Gil Fernando, Universalis
J'espère ne pas abuser de commentaires (je pourrais d'ailleurs faire des kilos de copiés collés), mais voici une position de l'anthropologie des sciences : science comme croyance
Une position défendue par l’anthropologie des sciences n’est pas pour plaire aux scientifiques, du moins, lorsque cette démarche est brutalement exposée. En effet, nombreux sont les auteurs qui ont défini généralement la discipline en postulant que la science est un système de croyance comme un autre. Pour illustrer ce point de vue, et certainement le nuancer, la grande majorité des sociologues et anthropologues de la science ont abordé la science « moderne » ou « occidentale » comme un système de pensée uniquement comparable à un système religieux. La réalité est dépendante de catégories (culturellement) façonnées et on peut considérer tout système scientifique comme un ensemble de catégories culturelles comparable à une cosmologie ou un système religieux. Georges Orwell, dans 1984, illustre ce point de vue centré sur la culture plus que la nature lorsqu’il fait dire à O’ Brien, au cours d’un effrayant interrogatoire censé soigner Winston, le personnage principal :
Nous commandons à la matière puisque nous commandons à l’esprit. La réalité est à l’intérieur du crâne. (…) Il n’y a rien que nous ne puissions faire. (…) Il faut vous débarrasser l’esprit de vos idées du 19eme siècle sur les lois de la nature. Nous faisons les lois de la nature. (Orwell, 1950 : 373)
Passionnant ... et effrayant. Certes tout est construction intellectuelle, mais si les interlocuteurs admettent ce principe le pouvoir est confisqué. Personnellement j'en reste au vieil adage de Francis Bacon (1561-1626) : On ne commande à la nature qu'en lui obéissant. Un peu d'humilité ne ferait pas de mal aux auteurs que vous citez dans vos deux premiers commentaires !
Je suis parfaitement d'accord avec ça. Il faut espérer qu'il y ait un minimum d'autorégulation dans ces définitions, ces recherches, ces affirmations. Pour ma part, je fais confiance aux anthropologues, leur formation appelle au décentrement et à l'humilité.
Pour moi, toute position théorique est possible, pas forcément "acceptable". J'ignore si je fausse un débat, mais je me suis positionné comme constructiviste ET rationaliste, mais chut !
en bref : l'homme et lui seul définit la nature mais la nature existe absolument. J'ai du pain sur la planche...

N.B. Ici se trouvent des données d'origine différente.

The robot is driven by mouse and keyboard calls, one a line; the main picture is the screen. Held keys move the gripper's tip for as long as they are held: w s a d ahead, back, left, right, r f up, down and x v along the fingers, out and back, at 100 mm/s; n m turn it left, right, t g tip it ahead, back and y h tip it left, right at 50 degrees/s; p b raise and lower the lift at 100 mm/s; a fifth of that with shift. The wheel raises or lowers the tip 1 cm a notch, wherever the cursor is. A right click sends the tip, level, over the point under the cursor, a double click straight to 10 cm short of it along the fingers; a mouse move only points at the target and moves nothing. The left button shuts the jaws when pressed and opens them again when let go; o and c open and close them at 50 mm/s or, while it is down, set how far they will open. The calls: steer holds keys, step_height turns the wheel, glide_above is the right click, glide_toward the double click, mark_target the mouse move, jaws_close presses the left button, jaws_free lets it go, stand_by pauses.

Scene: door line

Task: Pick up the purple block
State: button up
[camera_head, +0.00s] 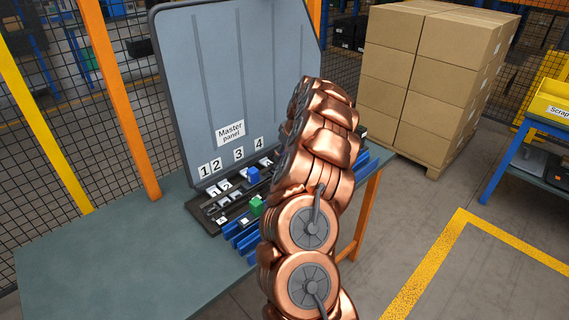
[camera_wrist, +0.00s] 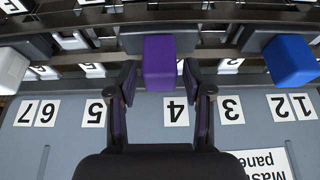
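The purple block (camera_wrist: 159,62) shows in the wrist view, upper middle, against a dark grey holder on the rack above the number 4 label. My gripper (camera_wrist: 160,78) is open, with one dark finger on each side of the block. A narrow gap shows between each finger and the block, so I see no firm contact. How deep the block lies between the fingers is hard to tell. In the head view my copper-coloured arm hides the purple block and the gripper.
A blue block (camera_wrist: 291,60) is right of the gripper in the wrist view, and a white block (camera_wrist: 10,70) is at far left. In the head view a green block (camera_head: 256,206) sits near the rack. The grey master panel (camera_head: 235,80) stands behind. The table's left (camera_head: 110,255) is clear.

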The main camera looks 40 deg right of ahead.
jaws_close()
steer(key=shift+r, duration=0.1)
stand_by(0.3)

J'arrête là, je tiens à ma santé mentale.
Merci pour tout.
Trivialement, les faits sont têtus.
Je reprends ici ce que je voulais dire du côté du mot pratique, vu que je voulais aborder le sujet plutôt du côté d'ici au début.
Merci pour ce site explicatif sur le paradoxe EPR, ça me remet des choses en mémoire, et ça me donne moins à expliquer !!

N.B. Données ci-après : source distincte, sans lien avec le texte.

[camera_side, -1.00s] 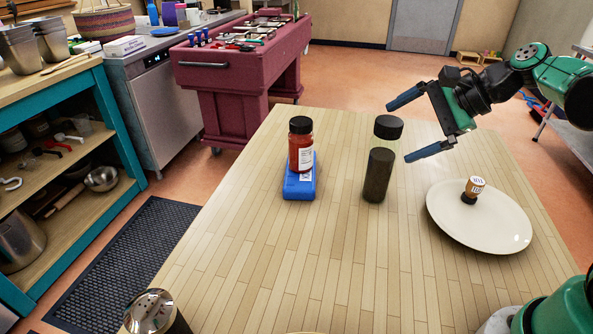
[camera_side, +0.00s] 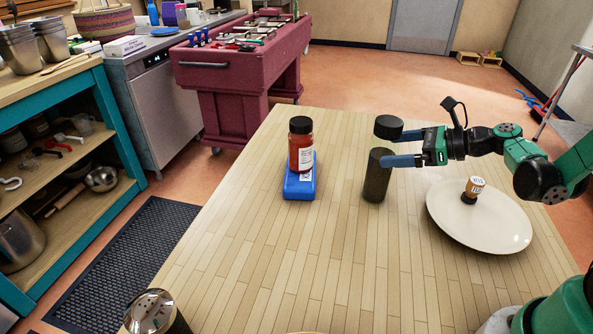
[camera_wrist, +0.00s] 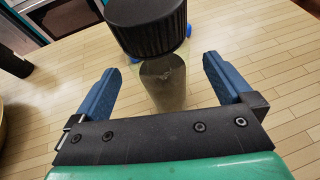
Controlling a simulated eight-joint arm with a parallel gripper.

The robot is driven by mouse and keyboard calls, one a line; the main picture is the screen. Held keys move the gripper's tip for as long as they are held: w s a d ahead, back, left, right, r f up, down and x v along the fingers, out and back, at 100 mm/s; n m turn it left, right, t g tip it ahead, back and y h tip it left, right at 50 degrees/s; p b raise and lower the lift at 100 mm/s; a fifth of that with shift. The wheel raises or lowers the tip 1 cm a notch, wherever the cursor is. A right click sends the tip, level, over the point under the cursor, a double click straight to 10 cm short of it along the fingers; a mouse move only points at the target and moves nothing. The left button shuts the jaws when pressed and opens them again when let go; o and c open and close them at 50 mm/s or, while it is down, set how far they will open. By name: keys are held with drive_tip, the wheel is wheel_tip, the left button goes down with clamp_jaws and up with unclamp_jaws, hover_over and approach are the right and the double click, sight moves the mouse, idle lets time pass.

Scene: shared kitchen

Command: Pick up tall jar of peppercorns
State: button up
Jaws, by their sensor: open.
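The tall jar of peppercorns (camera_side: 376,178) stands upright on the wooden table, with a black lid and dark contents. My gripper (camera_side: 393,147) is level with the upper part of the jar, coming from its right, with its blue fingers pointing left. In the wrist view the jar's black lid (camera_wrist: 147,25) and clear body (camera_wrist: 165,85) show ahead of and between the two open fingers (camera_wrist: 160,82). A gap shows on both sides of the jar there.
A red spice jar (camera_side: 301,146) stands on a blue box (camera_side: 300,184) to the left of the tall jar. A white plate (camera_side: 500,225) with a small cork-coloured shaker (camera_side: 473,189) lies to the right. A metal-topped shaker (camera_side: 153,310) is at the front left.

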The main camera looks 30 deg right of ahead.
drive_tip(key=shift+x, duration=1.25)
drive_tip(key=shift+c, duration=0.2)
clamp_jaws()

En fait, ce paradoxe pose la question de définir la réalité de manière intrinsèque.
Einstein n'aimait pas la mécanique quantique parce que c'est une théorie probabiliste. Il disait "Dieu ne joue pas aux dés.".

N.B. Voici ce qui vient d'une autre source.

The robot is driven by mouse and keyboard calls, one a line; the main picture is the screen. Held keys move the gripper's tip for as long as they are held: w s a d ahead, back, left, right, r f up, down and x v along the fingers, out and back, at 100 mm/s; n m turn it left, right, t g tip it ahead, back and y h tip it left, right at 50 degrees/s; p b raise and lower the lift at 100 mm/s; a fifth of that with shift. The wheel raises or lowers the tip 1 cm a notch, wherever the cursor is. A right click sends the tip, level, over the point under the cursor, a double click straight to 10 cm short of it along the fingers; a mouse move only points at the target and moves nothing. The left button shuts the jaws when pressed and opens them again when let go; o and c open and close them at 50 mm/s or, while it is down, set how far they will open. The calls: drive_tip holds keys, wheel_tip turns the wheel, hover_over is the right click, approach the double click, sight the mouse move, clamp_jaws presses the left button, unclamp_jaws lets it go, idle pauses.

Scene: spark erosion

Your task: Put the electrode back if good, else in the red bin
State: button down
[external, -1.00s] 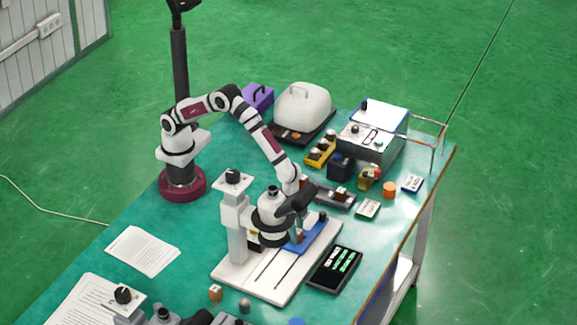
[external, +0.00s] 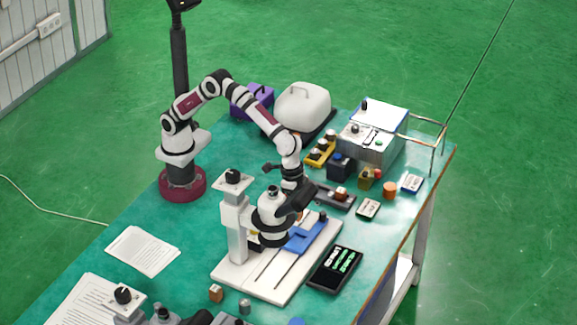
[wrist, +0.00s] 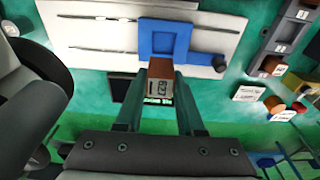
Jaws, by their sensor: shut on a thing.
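My gripper (wrist: 160,82) is shut on the electrode (wrist: 160,93), a small block with a copper-coloured end and a pale body bearing printed digits I cannot read surely. In the wrist view the electrode is between the two fingers, above the table and apart from the blue holder (wrist: 163,42). That holder shows an empty square recess and lies on the white base plate (external: 268,282) of the measuring stand. In the external view my gripper (external: 291,186) is partly hidden behind the stand's dark eyepiece, and the electrode cannot be made out there. I see no clear red bin.
The measuring stand (external: 235,235) rises close to my gripper. A silver machine (external: 375,140) is behind. Papers (external: 142,251) lie left.

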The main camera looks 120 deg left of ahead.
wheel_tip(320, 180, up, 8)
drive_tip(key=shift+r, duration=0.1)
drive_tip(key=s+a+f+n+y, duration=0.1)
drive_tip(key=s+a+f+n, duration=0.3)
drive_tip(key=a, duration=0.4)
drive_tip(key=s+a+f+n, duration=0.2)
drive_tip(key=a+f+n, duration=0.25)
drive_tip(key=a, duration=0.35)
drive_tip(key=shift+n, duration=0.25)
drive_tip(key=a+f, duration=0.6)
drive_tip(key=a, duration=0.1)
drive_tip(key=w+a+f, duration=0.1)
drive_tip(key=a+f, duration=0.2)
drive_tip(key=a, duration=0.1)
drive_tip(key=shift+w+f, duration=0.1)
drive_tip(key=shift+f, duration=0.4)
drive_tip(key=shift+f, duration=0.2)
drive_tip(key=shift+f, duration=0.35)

(Niels Bohr, l'un des pères fondateurs de cette théorie, lui aurait alors rétorqué "Mais qui es tu pour dire à Dieu ce qu'il doit faire ?")
Il proposa donc cette expérience pour la mettre en défaut.
D'après la mécanique quantique, effectuer une mesure sur un système va le perturber. Donc, chaque information obtenue va dépendre du système ET de l'observateur. Il n'y aurait qu'une réalité subjective.
Avec cette expérience, Einstein voulait montrer qu'on peut obtenir une information sur un système sans le perturber et ainsi toucher une réalité objective. Dans le cas des deux photons corrélés, connaître la direction de l'un donne immédiatement la direction de l'autre. On a besoin de faire une mesure sur un seul d'entre eux uniquement. Comment le deuxième sait il que l'autre a été soumis à une mesure, fixant ainsi sa direction ?
Pour expliquer cela, on a alors émis l'hypothèse de variables cachées, qui expliqueraient l'échange d'information ente les deux photons. Dans les années soixante (je crois), Bell proposa des inégalités susceptibles de trancher. Si elles sont vérifiées, alors il existe des variables cachées, et la mécanique quantique est incomplète.
Les expériences d'Alain Aspect (médaille d'or du CNRS 2005, ici certains thésards l'appellent L'Homme Aux Moustaches D'Or, mais je ne dénoncerais pas...) ont montré qu'il n'y avait pas de variables cachés. Les inégalités de Bell ne sont pas respectées. La mécanique quantique est complète.
J'ai résumé de mon mieux, sachant que ce sont des concepts que je ne maitrise pas trop, alors j'espère que c'est compréhensible. Je ne pense pas avoir commis d'erreur. En fait, c'est mieux expliqué sur le site que vous proposez, Garde.
Bref, dans le fond, il s'agit de connaître la nature de la réalité. Les plus pointues des mesures ne sont jamais que les ombres dans la caverne de Platon. La lecture que l'on fait des évènements est toujours une projection sur nos propres perceptions.
Où est la réalité alors ? Et les faits ? La base commune de nos perceptions ?
Pour ne pas jouer sans fin sur la définition de la réalité il faut admettre qu'il y a une réalité objective et une (des) réalité(s) subjective(s). Cette dichotomie est, entre autres, celle qui sépare la philosophie occidentale de la philosophie orientale traditionnnelle.
Par ailleurs : je suis allé récemment à une conférence d'Alain Aspect, l'un des grands savants français de notre temps. J'ai presque tout compris, enfin sur le moment ...
Vous dites que la philosophie orientale traditionnelle ne fait pas cette dichotomie ? C'est étrange... Il faut que j'y réfléchisse.
Vous avez de la chance : Alain Aspect est passé par ici il y a peu, mais je n'ai pas pu aller à sa conférence. De toutes façons, je me suis laissé dire qu'il n'y avait pas beaucoup de place. C'est comme Cohen-Tannoudji ou Charpak (deux de nos prix Nobel), il est sur de remplir les amphis.